Kat Daley, 22, who helps run Gator County in Beaumont, Texas with her fiancé Eddie said she wasn’t frightened during the shoot — and that it wasn’t her first time being face-to-face with an alligator.
“I really wanted to highlight what I do with these animals every day and what they mean to me,” the glam coed told The Post.
“I feel like reptiles are demonized in the media a lot more than they need to be, alligators specifically. They’re not as aggressive as people like to think. When people don’t interfere with those wild animals, they aren’t gonna interfere with us,” she said.

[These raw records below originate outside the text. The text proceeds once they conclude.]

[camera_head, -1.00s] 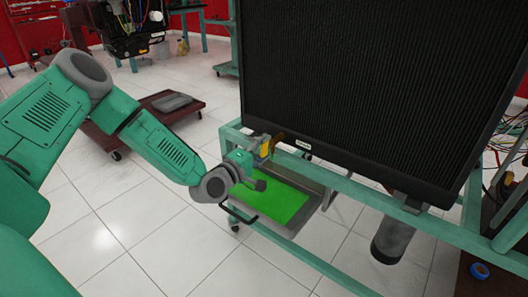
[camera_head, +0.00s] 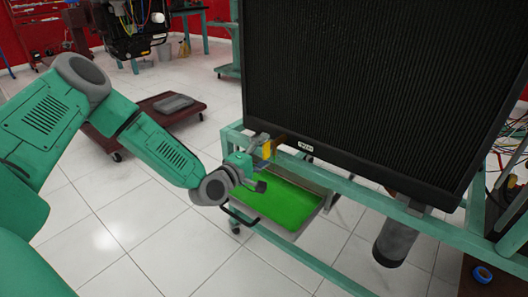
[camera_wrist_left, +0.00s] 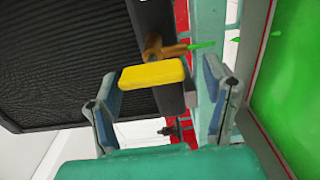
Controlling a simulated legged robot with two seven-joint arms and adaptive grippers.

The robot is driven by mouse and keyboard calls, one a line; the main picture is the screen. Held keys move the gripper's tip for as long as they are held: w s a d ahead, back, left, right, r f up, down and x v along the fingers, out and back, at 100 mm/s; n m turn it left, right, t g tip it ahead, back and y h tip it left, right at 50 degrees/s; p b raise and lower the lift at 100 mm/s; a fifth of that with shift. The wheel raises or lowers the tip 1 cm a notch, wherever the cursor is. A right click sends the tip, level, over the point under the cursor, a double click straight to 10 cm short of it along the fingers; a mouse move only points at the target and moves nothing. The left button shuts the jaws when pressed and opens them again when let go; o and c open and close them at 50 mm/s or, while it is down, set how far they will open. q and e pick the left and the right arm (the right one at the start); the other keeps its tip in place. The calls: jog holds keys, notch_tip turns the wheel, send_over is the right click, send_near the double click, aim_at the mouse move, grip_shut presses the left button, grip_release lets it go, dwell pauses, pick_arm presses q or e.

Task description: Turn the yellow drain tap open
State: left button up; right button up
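The yellow drain tap (camera_head: 267,149) sits at the lower left corner of the black radiator (camera_head: 360,90). In the left wrist view its flat yellow handle (camera_wrist_left: 152,74) lies crosswise in front of a brass body (camera_wrist_left: 163,50). My left gripper (camera_head: 258,168) is at the tap. In the left wrist view its two fingers (camera_wrist_left: 162,88) are spread apart, one on each side of the handle, with visible gaps. Bright green streaks (camera_wrist_left: 202,44) show beside the brass spout; they look like liquid. My right gripper is out of view.
A tray of green liquid (camera_head: 285,203) is below the tap, within the green frame (camera_head: 300,262). A grey cylinder (camera_head: 393,242) hangs under the radiator. A dark red trolley (camera_head: 140,120) stands behind my left arm. A blue tape roll (camera_head: 482,274) lies at lower right.

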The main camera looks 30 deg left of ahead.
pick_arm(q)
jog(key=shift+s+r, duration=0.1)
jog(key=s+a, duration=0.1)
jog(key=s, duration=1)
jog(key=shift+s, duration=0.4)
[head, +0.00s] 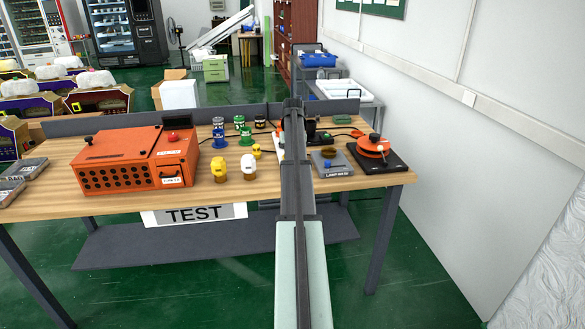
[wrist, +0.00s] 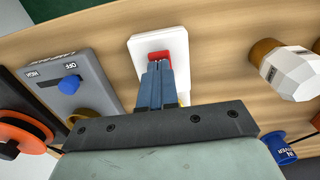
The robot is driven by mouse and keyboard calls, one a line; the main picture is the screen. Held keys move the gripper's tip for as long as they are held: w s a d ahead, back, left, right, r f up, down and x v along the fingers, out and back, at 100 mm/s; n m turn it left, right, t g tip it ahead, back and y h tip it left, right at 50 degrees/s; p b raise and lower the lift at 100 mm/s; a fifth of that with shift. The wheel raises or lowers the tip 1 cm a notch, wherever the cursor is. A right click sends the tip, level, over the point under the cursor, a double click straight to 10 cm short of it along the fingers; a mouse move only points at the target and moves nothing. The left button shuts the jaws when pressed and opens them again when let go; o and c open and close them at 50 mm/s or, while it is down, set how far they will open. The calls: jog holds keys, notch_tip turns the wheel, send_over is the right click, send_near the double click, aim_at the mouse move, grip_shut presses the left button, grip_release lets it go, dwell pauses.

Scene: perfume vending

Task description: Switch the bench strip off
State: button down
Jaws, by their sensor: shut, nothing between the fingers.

Her love for animals goes back to childhood; Daley started working in wildlife rehab at just 7 years old.
The pictures from the unconventional graduation shoot run the gamut, from Daley decked out in an elegant navy blue gown to snaps wearing her cap and gown wading knee-deep in water toward a massive alligator.
One shot even has her mortarboard resting on Big Al’s nose, its tassel dangling in the formidable beast’s mouth.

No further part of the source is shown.